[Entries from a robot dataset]
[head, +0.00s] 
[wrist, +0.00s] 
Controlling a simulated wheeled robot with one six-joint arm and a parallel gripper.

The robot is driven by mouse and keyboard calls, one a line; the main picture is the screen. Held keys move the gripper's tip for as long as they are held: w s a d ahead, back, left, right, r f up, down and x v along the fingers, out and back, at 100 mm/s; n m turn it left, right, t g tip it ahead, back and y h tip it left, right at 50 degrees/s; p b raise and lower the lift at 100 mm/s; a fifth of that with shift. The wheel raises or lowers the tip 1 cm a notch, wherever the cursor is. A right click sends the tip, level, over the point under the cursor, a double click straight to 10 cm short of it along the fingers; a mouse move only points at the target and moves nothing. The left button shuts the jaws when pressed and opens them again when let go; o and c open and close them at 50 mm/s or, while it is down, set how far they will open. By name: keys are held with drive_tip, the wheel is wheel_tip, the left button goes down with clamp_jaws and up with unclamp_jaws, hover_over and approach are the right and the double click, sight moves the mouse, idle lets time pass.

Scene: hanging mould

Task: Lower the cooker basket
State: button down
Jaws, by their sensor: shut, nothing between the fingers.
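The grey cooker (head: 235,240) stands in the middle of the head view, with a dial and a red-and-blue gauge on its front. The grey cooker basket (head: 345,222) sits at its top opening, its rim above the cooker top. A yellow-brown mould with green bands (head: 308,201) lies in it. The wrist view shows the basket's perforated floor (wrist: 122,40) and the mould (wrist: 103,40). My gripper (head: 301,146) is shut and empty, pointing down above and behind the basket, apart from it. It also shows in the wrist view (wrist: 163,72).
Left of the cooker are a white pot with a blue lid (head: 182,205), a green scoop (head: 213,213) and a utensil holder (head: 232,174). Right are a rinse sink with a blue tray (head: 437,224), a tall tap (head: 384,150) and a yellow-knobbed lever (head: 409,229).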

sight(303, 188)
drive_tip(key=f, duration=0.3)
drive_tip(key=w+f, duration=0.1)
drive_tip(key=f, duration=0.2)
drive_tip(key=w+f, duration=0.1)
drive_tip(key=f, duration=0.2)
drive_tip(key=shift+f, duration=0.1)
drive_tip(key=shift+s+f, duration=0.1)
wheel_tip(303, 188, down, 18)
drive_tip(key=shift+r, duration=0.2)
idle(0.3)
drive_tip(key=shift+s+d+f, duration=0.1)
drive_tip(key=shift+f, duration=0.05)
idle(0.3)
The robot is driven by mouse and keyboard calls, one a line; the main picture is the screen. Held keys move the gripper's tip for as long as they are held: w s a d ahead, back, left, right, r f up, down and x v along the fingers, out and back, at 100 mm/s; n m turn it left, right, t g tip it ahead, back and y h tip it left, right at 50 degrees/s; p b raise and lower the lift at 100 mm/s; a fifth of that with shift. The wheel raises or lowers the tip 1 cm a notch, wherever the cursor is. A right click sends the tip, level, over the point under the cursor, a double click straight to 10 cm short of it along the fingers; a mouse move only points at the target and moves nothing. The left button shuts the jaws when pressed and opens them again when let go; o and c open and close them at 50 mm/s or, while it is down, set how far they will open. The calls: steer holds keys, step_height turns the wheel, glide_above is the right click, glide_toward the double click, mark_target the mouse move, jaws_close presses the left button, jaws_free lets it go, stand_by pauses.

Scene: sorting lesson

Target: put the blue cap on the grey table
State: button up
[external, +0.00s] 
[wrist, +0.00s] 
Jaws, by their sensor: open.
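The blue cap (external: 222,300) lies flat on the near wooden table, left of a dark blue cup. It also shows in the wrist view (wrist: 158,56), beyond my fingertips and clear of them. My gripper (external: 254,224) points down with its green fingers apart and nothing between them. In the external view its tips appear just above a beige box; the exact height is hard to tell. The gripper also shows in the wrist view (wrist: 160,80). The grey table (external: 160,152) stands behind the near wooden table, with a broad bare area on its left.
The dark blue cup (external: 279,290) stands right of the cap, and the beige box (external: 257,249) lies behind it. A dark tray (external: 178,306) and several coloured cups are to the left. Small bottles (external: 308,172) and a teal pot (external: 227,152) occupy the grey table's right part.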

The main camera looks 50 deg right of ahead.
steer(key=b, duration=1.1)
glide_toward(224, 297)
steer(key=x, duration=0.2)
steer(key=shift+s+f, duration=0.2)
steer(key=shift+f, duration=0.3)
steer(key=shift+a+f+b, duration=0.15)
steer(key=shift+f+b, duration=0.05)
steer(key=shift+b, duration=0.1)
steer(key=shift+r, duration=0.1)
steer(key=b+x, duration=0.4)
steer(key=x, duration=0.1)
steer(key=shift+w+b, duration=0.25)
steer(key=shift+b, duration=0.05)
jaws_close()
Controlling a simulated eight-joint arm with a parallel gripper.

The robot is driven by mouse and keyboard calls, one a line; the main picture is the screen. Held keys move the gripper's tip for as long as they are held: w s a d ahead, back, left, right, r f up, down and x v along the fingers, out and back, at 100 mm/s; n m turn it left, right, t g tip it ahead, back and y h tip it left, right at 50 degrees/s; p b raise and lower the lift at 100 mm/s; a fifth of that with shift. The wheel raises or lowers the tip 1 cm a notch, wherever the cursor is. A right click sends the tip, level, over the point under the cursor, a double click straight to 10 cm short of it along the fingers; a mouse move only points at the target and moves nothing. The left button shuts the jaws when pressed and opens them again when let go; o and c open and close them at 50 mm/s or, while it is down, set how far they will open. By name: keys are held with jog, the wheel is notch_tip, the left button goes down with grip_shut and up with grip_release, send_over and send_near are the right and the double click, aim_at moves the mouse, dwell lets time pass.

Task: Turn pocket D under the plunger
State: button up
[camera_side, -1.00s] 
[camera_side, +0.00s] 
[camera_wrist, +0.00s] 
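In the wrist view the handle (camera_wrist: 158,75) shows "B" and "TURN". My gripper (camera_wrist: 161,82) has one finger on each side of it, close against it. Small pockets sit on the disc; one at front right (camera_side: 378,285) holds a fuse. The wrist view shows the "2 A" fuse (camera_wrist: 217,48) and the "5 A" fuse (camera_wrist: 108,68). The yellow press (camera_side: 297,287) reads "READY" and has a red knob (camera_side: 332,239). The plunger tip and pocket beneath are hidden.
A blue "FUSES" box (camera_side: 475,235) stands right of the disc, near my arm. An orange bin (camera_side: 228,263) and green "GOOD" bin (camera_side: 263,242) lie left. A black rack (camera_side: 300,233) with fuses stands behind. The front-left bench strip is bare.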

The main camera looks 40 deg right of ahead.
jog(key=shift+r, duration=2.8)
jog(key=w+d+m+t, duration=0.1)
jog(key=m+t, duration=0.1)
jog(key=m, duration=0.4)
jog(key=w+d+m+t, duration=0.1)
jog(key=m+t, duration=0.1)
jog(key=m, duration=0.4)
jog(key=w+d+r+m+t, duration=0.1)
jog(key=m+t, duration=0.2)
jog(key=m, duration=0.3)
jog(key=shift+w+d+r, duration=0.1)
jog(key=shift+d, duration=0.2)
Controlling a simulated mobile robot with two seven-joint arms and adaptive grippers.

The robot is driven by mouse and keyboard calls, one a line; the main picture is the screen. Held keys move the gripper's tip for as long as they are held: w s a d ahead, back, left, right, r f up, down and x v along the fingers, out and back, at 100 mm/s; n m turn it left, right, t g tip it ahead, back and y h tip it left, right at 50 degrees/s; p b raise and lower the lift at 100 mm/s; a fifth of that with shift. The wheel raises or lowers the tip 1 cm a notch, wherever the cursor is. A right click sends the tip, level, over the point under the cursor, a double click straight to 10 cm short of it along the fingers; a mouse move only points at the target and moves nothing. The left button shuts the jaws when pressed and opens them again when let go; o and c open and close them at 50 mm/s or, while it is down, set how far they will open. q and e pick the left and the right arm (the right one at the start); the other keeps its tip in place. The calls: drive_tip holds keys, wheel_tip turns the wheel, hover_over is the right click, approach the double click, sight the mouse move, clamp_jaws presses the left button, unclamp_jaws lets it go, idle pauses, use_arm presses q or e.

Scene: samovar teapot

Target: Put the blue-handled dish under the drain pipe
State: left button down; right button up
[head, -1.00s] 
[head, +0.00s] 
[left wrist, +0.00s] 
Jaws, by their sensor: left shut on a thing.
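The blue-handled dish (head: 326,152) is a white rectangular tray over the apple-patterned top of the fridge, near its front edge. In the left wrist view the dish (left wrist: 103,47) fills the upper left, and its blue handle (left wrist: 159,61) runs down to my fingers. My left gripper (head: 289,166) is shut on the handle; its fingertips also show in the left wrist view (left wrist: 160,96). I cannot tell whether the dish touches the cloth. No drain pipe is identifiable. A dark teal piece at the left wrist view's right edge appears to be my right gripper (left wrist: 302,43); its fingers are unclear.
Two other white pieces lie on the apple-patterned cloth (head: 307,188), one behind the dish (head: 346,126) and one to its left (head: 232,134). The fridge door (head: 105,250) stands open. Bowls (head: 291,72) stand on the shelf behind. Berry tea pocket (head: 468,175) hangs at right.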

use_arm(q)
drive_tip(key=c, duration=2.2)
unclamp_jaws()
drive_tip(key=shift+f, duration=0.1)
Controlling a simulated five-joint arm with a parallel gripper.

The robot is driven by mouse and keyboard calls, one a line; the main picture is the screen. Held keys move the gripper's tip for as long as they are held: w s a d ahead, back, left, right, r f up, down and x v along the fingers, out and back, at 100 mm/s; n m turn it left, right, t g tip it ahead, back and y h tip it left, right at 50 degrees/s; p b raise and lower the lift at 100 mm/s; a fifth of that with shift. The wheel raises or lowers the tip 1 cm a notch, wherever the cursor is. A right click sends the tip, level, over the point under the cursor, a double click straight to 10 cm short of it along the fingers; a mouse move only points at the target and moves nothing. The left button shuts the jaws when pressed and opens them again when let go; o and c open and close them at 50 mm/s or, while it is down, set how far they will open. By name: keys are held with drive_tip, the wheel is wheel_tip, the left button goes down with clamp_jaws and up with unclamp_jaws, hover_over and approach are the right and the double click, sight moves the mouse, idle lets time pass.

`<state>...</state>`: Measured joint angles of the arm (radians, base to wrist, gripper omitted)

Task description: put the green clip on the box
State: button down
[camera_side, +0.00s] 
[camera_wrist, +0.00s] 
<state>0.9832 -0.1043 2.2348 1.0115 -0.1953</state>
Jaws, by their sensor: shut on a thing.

Goal of the exercise: Return verbatim the lines that run from the line containing "[head, -1.00s]" through the line containing "Controlling a simulated five-joint", inclusive.

The response:
[head, -1.00s] 
[head, +0.00s] 
[left wrist, +0.00s] 
Jaws, by their sensor: left shut on a thing.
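The blue-handled dish (head: 326,152) is a white rectangular tray over the apple-patterned top of the fridge, near its front edge. In the left wrist view the dish (left wrist: 103,47) fills the upper left, and its blue handle (left wrist: 159,61) runs down to my fingers. My left gripper (head: 289,166) is shut on the handle; its fingertips also show in the left wrist view (left wrist: 160,96). I cannot tell whether the dish touches the cloth. No drain pipe is identifiable. A dark teal piece at the left wrist view's right edge appears to be my right gripper (left wrist: 302,43); its fingers are unclear.
Two other white pieces lie on the apple-patterned cloth (head: 307,188), one behind the dish (head: 346,126) and one to its left (head: 232,134). The fridge door (head: 105,250) stands open. Bowls (head: 291,72) stand on the shelf behind. Berry tea pocket (head: 468,175) hangs at right.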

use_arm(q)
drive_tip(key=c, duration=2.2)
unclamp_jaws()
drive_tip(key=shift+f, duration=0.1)
Controlling a simulated five-joint arm with a parallel gripper.

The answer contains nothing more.